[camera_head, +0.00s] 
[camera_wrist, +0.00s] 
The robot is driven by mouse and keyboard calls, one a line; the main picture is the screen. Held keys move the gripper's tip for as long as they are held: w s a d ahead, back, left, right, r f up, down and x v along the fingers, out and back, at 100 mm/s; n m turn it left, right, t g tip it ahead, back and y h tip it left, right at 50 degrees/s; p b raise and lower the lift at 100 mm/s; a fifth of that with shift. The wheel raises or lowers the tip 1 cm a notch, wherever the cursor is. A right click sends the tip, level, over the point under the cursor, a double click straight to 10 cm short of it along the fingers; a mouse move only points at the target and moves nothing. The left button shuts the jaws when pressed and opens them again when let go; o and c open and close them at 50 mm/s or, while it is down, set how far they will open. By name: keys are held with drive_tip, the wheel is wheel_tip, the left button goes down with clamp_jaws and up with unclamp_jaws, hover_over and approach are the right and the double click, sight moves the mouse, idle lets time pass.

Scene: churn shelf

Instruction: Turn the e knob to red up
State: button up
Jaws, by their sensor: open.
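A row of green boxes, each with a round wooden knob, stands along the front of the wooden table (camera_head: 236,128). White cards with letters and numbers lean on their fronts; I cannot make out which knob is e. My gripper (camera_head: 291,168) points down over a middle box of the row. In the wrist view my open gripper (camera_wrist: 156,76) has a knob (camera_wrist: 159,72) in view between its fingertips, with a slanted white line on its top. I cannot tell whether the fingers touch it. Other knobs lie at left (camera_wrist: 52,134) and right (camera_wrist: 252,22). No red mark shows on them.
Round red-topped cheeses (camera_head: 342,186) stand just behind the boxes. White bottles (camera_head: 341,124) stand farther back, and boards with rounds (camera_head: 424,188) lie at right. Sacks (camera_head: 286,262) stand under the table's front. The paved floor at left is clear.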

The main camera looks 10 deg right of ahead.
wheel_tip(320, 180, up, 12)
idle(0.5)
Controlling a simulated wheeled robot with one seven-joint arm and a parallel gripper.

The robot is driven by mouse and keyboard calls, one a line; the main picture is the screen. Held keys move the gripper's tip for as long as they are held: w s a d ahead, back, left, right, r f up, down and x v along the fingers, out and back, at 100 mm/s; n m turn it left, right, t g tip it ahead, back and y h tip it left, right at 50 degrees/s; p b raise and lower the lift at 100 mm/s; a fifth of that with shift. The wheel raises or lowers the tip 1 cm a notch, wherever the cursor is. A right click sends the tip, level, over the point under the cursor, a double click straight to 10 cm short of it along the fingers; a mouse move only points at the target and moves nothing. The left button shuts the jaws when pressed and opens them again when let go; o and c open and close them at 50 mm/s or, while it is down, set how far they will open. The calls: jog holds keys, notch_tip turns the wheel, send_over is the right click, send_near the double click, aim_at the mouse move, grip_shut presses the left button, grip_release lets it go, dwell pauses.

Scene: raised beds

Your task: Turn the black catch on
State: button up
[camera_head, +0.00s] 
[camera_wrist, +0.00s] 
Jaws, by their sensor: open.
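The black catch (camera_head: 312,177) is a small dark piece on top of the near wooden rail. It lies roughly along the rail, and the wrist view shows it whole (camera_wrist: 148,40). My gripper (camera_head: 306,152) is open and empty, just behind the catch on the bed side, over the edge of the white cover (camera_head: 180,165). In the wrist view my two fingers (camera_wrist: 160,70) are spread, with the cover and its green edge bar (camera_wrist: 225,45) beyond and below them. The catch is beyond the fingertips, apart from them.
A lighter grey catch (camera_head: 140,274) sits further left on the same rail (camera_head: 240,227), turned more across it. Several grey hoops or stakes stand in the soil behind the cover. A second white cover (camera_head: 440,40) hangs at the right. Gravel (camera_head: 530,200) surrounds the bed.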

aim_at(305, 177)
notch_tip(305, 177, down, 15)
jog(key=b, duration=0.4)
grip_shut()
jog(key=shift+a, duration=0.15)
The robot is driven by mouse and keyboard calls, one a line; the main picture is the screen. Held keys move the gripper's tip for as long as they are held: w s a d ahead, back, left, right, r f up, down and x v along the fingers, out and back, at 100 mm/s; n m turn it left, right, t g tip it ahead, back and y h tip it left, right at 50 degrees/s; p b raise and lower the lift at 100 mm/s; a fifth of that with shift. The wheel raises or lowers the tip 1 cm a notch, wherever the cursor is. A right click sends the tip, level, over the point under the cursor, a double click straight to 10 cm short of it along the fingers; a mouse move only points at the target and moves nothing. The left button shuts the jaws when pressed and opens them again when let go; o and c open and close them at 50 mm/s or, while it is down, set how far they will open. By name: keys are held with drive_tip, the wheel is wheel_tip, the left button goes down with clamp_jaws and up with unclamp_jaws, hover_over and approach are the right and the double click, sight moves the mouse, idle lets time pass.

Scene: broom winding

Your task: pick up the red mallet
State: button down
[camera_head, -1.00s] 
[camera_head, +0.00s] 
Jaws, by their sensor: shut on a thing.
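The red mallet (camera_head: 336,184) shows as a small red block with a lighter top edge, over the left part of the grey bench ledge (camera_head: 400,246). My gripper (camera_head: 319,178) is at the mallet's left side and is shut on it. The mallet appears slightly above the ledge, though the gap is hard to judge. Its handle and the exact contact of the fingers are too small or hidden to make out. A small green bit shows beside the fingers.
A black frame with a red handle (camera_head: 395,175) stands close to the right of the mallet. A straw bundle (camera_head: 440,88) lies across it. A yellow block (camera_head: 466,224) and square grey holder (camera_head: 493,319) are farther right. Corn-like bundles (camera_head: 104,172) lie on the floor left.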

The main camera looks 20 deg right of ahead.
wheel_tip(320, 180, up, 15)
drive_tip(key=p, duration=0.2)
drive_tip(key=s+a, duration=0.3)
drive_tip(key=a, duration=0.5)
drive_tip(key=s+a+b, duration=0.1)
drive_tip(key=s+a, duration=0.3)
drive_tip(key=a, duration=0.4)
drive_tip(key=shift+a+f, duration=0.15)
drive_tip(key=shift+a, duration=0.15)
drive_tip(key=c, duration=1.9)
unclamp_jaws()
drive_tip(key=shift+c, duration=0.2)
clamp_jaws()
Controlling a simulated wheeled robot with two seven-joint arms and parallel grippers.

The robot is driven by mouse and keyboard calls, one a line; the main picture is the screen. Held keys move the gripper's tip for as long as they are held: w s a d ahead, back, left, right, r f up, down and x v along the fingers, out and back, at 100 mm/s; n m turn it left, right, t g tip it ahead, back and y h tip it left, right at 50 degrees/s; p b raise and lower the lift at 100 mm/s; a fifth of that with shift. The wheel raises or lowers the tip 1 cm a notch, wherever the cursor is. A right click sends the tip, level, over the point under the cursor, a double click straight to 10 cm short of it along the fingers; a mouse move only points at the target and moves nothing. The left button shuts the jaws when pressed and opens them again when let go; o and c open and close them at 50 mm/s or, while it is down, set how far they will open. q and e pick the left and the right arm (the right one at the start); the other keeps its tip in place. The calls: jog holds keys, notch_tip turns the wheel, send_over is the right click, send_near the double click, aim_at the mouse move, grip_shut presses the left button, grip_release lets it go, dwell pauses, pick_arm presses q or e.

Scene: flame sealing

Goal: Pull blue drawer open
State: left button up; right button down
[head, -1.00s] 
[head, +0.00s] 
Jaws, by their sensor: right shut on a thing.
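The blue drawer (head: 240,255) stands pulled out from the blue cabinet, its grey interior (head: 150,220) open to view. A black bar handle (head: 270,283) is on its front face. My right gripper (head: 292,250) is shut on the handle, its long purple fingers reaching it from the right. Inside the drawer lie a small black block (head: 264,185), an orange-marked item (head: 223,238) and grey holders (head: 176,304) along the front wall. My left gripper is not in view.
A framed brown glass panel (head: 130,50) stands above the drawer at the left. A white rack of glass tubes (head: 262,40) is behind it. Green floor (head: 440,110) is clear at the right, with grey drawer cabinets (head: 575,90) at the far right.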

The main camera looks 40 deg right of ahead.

> _What is expected_: Search the entries for the word "presses" and copy every line that has it.

> _Complete output_:
The robot is driven by mouse and keyboard calls, one a line; the main picture is the screen. Held keys move the gripper's tip for as long as they are held: w s a d ahead, back, left, right, r f up, down and x v along the fingers, out and back, at 100 mm/s; n m turn it left, right, t g tip it ahead, back and y h tip it left, right at 50 degrees/s; p b raise and lower the lift at 100 mm/s; a fifth of that with shift. The wheel raises or lowers the tip 1 cm a notch, wherever the cursor is. A right click sends the tip, level, over the point under the cursor, a double click straight to 10 cm short of it along the fingers; a mouse move only points at the target and moves nothing. The left button shuts the jaws when pressed and opens them again when let go; o and c open and close them at 50 mm/s or, while it is down, set how far they will open. The calls: jog holds keys, notch_tip turns the wheel, send_over is the right click, send_near the double click, aim_at the mouse move, grip_shut presses the left button, grip_release lets it go, dwell pauses.
The robot is driven by mouse and keyboard calls, one a line; the main picture is the screen. Held keys move the gripper's tip for as long as they are held: w s a d ahead, back, left, right, r f up, down and x v along the fingers, out and back, at 100 mm/s; n m turn it left, right, t g tip it ahead, back and y h tip it left, right at 50 degrees/s; p b raise and lower the lift at 100 mm/s; a fifth of that with shift. The wheel raises or lowers the tip 1 cm a notch, wherever the cursor is. A right click sends the tip, level, over the point under the cursor, a double click straight to 10 cm short of it along the fingers; a mouse move only points at the target and moves nothing. The left button shuts the jaws when pressed and opens them again when let go; o and c open and close them at 50 mm/s or, while it is down, set how far they will open. q and e pick the left and the right arm (the right one at the start); the other keeps its tip in place. The calls: jog holds keys, notch_tip turns the wheel, send_over is the right click, send_near the double click, aim_at the mouse move, grip_shut presses the left button, grip_release lets it go, dwell pauses, pick_arm presses q or e.

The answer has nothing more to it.